Would you restate all the data that follows, word for word?

**GIVEN MATERIAL**
=-=-=-=-=

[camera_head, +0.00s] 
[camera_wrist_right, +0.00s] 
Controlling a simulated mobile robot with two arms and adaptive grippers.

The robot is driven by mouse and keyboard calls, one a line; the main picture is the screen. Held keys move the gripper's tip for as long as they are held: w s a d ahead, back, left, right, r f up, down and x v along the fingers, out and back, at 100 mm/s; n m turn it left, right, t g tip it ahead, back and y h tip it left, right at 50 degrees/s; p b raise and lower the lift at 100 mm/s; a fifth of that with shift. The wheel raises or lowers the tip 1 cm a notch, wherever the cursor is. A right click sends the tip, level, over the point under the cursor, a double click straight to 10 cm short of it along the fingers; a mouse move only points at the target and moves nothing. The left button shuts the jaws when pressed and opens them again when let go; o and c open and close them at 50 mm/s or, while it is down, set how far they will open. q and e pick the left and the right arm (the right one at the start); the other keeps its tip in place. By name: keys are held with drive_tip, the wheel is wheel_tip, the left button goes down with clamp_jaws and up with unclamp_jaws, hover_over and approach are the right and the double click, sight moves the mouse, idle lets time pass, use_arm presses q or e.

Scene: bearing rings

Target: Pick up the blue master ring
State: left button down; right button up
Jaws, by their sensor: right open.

=-=-=-=-=

**THE OUTPUT**
[camera_head, +0.00s] 
[camera_wrist_right, +0.00s] 
Controlling a simulated mobile robot with two arms and adaptive grippers.

The robot is driven by mouse and keyboard calls, one a line; the main picture is the screen. Held keys move the gripper's tip for as long as they are held: w s a d ahead, back, left, right, r f up, down and x v along the fingers, out and back, at 100 mm/s; n m turn it left, right, t g tip it ahead, back and y h tip it left, right at 50 degrees/s; p b raise and lower the lift at 100 mm/s; a fifth of that with shift. The wheel raises or lowers the tip 1 cm a notch, wherever the cursor is. A right click sends the tip, level, over the point under the cursor, a double click straight to 10 cm short of it along the fingers; a mouse move only points at the target and moves nothing. The left button shuts the jaws when pressed and opens them again when let go; o and c open and close them at 50 mm/s or, while it is down, set how far they will open. q and e pick the left and the right arm (the right one at the start); the other keeps its tip in place. By name: keys are held with drive_tip, the wheel is wheel_tip, the left button goes down with clamp_jaws and up with unclamp_jaws, hover_over and approach are the right and the double click, sight moves the mouse, idle lets time pass, use_arm presses q or e.

Scene: bearing rings

Target: Pick up the blue master ring
State: left button down; right button up
Jaws, by their sensor: right open.

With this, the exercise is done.